Material -
----

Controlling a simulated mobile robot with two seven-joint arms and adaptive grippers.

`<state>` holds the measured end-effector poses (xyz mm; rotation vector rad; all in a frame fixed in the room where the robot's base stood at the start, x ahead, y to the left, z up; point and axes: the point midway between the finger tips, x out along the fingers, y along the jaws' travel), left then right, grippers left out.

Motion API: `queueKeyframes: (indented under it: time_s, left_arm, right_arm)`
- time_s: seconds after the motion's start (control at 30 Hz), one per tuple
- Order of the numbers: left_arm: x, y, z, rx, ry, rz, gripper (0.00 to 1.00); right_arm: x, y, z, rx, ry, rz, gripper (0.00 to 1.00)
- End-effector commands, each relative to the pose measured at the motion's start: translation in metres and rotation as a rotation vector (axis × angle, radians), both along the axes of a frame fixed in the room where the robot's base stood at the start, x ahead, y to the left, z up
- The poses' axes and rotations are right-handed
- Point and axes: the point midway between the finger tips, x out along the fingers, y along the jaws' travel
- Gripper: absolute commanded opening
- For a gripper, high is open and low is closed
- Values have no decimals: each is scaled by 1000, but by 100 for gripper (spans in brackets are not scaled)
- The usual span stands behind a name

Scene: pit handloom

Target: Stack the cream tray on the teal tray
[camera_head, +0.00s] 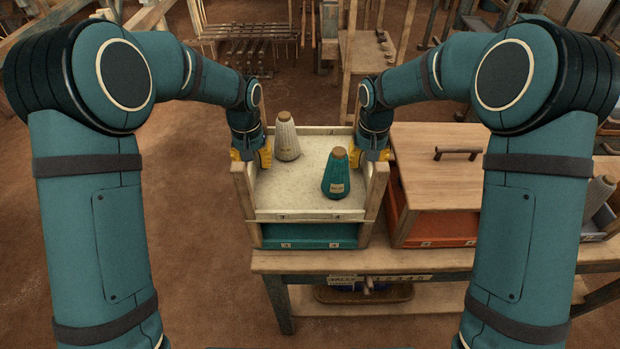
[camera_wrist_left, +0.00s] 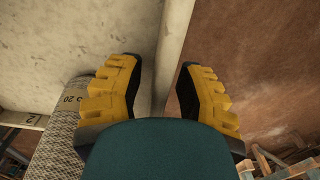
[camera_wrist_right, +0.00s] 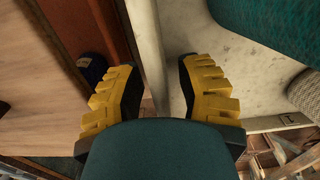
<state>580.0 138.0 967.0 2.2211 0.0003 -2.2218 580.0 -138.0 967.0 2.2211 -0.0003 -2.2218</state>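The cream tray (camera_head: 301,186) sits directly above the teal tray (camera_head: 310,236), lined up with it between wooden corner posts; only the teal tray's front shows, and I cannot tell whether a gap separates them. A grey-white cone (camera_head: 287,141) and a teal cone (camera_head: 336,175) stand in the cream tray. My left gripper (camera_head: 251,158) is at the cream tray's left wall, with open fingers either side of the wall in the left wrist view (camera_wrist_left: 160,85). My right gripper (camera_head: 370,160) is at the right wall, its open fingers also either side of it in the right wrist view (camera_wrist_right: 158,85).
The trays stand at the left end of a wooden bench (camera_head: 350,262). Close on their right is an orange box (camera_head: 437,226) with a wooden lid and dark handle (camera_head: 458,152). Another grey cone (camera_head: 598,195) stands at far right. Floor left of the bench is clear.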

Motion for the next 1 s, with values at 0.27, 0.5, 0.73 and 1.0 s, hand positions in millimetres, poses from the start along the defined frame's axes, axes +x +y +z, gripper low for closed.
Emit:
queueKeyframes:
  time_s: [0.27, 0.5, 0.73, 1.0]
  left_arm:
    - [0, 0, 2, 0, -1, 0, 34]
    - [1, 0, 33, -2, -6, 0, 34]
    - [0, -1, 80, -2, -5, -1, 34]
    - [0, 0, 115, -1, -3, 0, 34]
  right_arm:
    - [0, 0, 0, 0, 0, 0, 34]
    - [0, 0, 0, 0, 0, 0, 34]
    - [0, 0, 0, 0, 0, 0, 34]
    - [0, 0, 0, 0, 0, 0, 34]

----

Exercise prompt - Transcribe the listing in full and omit the pictures.

Answer for this exercise -
Controlling a simulated mobile robot with two seven-joint arms and adaptive grippers.

`<state>` holds the measured end-effector poses (xyz mm; rotation vector rad; all in a frame fixed in the room where the robot's base stood at the start, x ahead, y to the left, z up; point and axes: the point midway between the finger tips, x out along the fingers, y along the jaws' travel), left then right, grippers left out.

Motion API: `queueKeyframes: (indented under it: time_s, left_arm, right_arm)`
- time_s: seconds after the motion's start (control at 30 Hz), one per tuple
- Order of the numbers: left_arm: x, y, z, rx, ry, rz, gripper (0.00 to 1.00); right_arm: x, y, z, rx, ry, rz, gripper (0.00 to 1.00)
- End-effector commands, each relative to the pose measured at the motion's start: translation in metres and rotation as a rotation vector (axis × angle, radians), both along the axes of a frame fixed in the room where the robot's base stood at the start, x ahead, y to the left, z up
- The poses' axes and rotations are right-handed
- Point and axes: the point midway between the finger tips, x out along the fingers, y along the jaws' travel
- Gripper: absolute commanded opening
- For a gripper, high is open and low is closed
- Values have no decimals: each is scaled by 1000, but by 100 for gripper (spans in brackets are not scaled)
- The usual span stands behind a name

Scene: pit handloom

Target: Stack the cream tray on the teal tray
[camera_head, +0.00s] 
[camera_wrist_left, +0.00s] 
[camera_wrist_right, +0.00s] 
<state>580.0 138.0 967.0 2.2211 0.0003 -2.2218 580.0 -138.0 967.0 2.2211 -0.0003 -2.2218</state>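The cream tray (camera_head: 301,186) sits directly above the teal tray (camera_head: 310,236), lined up with it between wooden corner posts; only the teal tray's front shows, and I cannot tell whether a gap separates them. A grey-white cone (camera_head: 287,141) and a teal cone (camera_head: 336,175) stand in the cream tray. My left gripper (camera_head: 251,158) is at the cream tray's left wall, with open fingers either side of the wall in the left wrist view (camera_wrist_left: 160,85). My right gripper (camera_head: 370,160) is at the right wall, its open fingers also either side of it in the right wrist view (camera_wrist_right: 158,85).
The trays stand at the left end of a wooden bench (camera_head: 350,262). Close on their right is an orange box (camera_head: 437,226) with a wooden lid and dark handle (camera_head: 458,152). Another grey cone (camera_head: 598,195) stands at far right. Floor left of the bench is clear.

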Motion for the next 1 s, with values at 0.27, 0.5, 0.73 and 1.0 s, hand positions in millimetres, poses from the start along the defined frame's axes, axes +x +y +z, gripper low for closed.
Emit:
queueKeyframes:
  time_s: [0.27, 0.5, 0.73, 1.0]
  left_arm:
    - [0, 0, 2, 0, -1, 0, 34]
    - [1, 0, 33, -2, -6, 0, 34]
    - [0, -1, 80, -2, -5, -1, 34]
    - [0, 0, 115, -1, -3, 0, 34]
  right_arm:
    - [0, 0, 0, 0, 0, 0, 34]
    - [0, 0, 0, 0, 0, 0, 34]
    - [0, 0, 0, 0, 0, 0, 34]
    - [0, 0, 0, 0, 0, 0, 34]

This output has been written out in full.